Siemens Gamesa added that it has no confirmed orders for 2021 for the blade model it produces at Somozas – for the SG 2.X-114 – and that there is no longer demand in the Spanish market for this turbine model.

The manufacturer claimed larger blades could not be produced there due to higher costs relative to other factories, as well as site and logistics constraints.

It also stated that logistics constraints at Cuenca prevent the plant from being used to repair larger blades.

Siemens Gamesa added that the Spanish market – like the global wind power sector in general – demands larger turbines, and that there is a trend towards replacing, rather than repairing blades.

It will soon present a collective dismissal agreement for up to 266 employees and begin negotiations with the local workers council in the coming days.

Siemens Gamesa’s onshore CEO Lars Krogsgaard, said: "We urgently need to return to the path of profitability and the only way to do it is by applying measures such as these, and those ones already carried out in our onshore business in the last year and a half.

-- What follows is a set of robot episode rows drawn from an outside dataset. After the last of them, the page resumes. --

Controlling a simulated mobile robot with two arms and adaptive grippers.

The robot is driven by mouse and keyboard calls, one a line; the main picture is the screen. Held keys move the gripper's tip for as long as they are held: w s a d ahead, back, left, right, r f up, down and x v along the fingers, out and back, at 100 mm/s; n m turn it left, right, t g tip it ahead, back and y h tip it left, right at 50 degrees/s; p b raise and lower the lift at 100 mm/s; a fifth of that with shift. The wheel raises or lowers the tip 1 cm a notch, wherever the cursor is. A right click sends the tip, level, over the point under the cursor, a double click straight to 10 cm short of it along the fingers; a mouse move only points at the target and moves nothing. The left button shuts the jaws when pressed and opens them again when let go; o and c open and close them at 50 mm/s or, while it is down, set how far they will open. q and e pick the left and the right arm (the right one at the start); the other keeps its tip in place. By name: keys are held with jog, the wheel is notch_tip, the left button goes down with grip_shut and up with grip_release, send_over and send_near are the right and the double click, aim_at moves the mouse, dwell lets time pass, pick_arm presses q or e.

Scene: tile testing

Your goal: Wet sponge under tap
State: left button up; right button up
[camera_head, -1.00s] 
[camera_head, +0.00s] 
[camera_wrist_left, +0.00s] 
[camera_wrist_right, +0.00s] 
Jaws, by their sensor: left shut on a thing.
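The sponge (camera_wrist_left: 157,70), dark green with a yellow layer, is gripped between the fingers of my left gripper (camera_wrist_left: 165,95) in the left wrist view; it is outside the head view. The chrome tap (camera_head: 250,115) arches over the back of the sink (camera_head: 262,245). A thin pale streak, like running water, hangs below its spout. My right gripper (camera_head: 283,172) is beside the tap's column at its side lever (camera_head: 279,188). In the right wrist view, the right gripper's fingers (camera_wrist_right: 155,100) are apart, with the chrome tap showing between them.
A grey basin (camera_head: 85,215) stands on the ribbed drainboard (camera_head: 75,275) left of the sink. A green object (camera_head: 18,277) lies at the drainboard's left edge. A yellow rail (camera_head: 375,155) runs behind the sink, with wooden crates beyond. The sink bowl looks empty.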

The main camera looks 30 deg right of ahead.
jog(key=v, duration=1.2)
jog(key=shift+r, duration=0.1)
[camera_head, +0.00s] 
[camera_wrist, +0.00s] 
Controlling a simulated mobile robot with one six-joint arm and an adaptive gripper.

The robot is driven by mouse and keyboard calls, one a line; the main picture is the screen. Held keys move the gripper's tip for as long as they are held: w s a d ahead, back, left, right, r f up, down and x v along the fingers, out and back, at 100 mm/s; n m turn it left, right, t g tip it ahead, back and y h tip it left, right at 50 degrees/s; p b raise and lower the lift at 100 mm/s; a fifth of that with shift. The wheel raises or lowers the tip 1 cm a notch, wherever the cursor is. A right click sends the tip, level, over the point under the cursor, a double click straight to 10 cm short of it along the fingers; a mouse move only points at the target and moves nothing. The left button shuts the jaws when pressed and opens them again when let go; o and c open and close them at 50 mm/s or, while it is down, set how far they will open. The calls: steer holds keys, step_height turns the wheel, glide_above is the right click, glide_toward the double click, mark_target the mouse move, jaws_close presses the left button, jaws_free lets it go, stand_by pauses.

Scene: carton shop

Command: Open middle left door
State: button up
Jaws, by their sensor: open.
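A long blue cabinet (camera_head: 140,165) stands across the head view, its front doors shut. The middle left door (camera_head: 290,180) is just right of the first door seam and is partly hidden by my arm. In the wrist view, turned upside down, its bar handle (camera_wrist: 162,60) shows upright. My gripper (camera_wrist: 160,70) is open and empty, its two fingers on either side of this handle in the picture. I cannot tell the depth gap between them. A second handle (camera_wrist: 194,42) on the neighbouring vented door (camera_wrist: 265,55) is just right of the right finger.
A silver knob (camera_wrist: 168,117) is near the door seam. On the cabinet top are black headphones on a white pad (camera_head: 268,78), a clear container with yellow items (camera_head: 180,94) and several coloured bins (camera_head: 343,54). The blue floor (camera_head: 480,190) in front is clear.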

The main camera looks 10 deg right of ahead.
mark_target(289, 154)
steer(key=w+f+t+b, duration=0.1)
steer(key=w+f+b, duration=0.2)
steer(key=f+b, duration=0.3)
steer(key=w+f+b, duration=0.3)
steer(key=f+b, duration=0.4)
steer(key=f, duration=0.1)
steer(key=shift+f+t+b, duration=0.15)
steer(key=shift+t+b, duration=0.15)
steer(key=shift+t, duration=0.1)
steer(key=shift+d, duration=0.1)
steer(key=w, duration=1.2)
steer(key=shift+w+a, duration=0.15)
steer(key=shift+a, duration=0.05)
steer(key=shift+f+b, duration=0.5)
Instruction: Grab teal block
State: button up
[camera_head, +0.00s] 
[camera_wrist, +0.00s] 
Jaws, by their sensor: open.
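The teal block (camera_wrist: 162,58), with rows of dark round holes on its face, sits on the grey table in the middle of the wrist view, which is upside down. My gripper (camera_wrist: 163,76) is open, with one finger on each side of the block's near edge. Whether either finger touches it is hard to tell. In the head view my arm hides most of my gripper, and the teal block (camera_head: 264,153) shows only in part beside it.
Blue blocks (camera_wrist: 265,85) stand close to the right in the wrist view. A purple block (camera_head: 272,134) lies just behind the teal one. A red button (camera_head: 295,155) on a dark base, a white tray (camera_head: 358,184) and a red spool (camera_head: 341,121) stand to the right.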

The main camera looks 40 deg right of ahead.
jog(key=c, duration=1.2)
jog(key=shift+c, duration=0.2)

“These are tough measures, but necessary to put the company back on track and guarantee its sustainability and the employment of the more than 24,000 employees of Siemens Gamesa, around 4,400 of them in Spain."

Siemens Gamesa intends to return its onshore business to profitability on a standalone basis by 2023.

The manufacturer will still employ around 4,400 people in Spain following the job cuts – about a fifth of its global workforce. The job cuts represent about 5% of its workforce in Spain.

It still has its global engineering centre for the development and validation of onshore wind technologies in Navarre, northern Spain, as well as nine production facilities in Spain for nacelles, gearboxes and electrical components.

These plants will be responsible for around half of Siemens Gamesa’s global serial production of its 5.X turbines.